The responding party (“the union” or “OSSTF”) has filed a detailed response setting out its actions on behalf of the applicant and enclosing supporting documentation. The union asserts, inter alia, that it filed a grievance pertaining to the applicant’s dismissal from employment and that it did not bring the applicant’s other concerns to the attention of the employer for the simple reason that it was unaware of the difficulties that the applicant was encountering. It asserts that it was entitled to meet with the employer to discuss the applicant’s grievance in the absence of the applicant, and had no duty to provide the applicant with access to its legal counsel. The union’s response also recounts in detail how the union dealt with the applicant’s dismissal grievance and why it decided not to proceed with the matter to arbitration. It mentions, for example, the applicant’s extraordinary disciplinary record and the fact that the applicant had been banned from working as a supply teacher in several schools because of his unsatisfactory or inappropriate conduct. The union asserts that the application fails to disclose a prima facie case for violation of section 74, and also asserts that the application is untimely.
In view of the fact that the application lacked particularity about how the union was alleged to have violated section 74, the Board, on October 5, 2001, directed the applicant to file further particulars in respect of his allegations against the union. He was directed to specify whether he agrees or disagrees with the assertions of the union in its response. The parties were advised that the Board may dispose of an application pursuant to section 96 without a consultation or hearing on the basis that it does not disclose a prima facie case, or is untimely. The applicant Mr. Gladman requested an extension of the time permitted to file his reply. However, prior to the Board responding to that request, the applicant filed a lengthy reply submission dated October 25, 2001.

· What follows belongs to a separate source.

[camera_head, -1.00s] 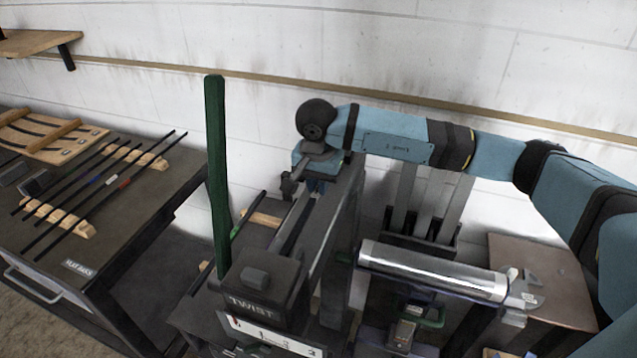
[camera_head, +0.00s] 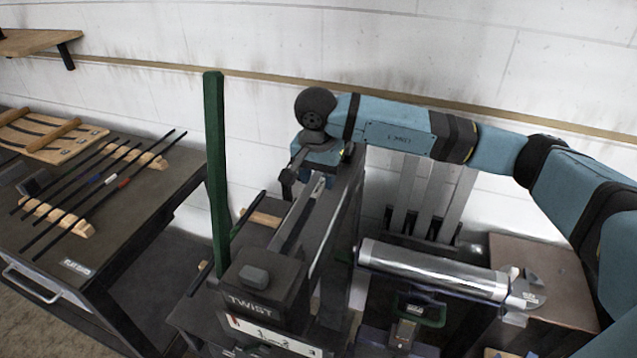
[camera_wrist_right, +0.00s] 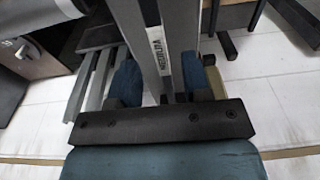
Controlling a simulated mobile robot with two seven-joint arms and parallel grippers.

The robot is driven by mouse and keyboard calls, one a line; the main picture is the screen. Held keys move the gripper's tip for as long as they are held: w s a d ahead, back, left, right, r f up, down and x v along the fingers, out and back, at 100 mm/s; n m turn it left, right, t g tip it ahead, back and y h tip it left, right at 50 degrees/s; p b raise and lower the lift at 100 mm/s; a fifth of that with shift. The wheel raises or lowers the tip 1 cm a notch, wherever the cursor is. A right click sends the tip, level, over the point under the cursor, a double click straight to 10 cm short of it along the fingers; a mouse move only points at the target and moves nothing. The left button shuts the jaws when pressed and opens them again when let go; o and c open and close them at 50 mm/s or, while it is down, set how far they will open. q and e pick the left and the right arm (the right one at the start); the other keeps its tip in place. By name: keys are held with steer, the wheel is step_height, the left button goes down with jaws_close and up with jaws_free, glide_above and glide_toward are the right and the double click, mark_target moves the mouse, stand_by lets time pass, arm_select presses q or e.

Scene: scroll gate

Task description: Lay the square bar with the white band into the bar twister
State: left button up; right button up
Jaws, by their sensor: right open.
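A thin dark bar with a white band (camera_head: 110,181) lies among other bars on the wooden rests of the left bench. The bar twister (camera_head: 262,290), marked TWIST, stands in the middle with its green lever upright. My right gripper (camera_head: 297,172) is at the far end of the twister's grey rails, pointing down. In the right wrist view its two blue fingers (camera_wrist_right: 160,82) are apart, on either side of a grey beam with a MEDIUM label. I see no banded bar between them. My left gripper is not in view.
A bar with a red band (camera_head: 124,183) lies beside the white-banded one. Right of the twister are a shiny metal cylinder (camera_head: 430,270), upright grey flat bars (camera_head: 430,200) and a brown-topped table (camera_head: 560,275). Floor shows between the bench and the twister.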

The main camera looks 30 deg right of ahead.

The issue placed before the Board by the responding party is whether or not the Board should exercise its discretion to dismiss the application without a consultation or hearing as failing to disclose a prima facie case or on the ground of undue delay in filing the application.
The applicant’s reply is largely taken up with a detailed refutation of the grounds upon which the school board eventually terminated his employment and removed him from the list of occasional teachers. Much of his complaint, then, is against the school board. However, the issue before the Board pertains to the union’s conduct. The Board has endeavoured to glean from the applicant’s reply, the factual allegations pertaining to his complaint against the union.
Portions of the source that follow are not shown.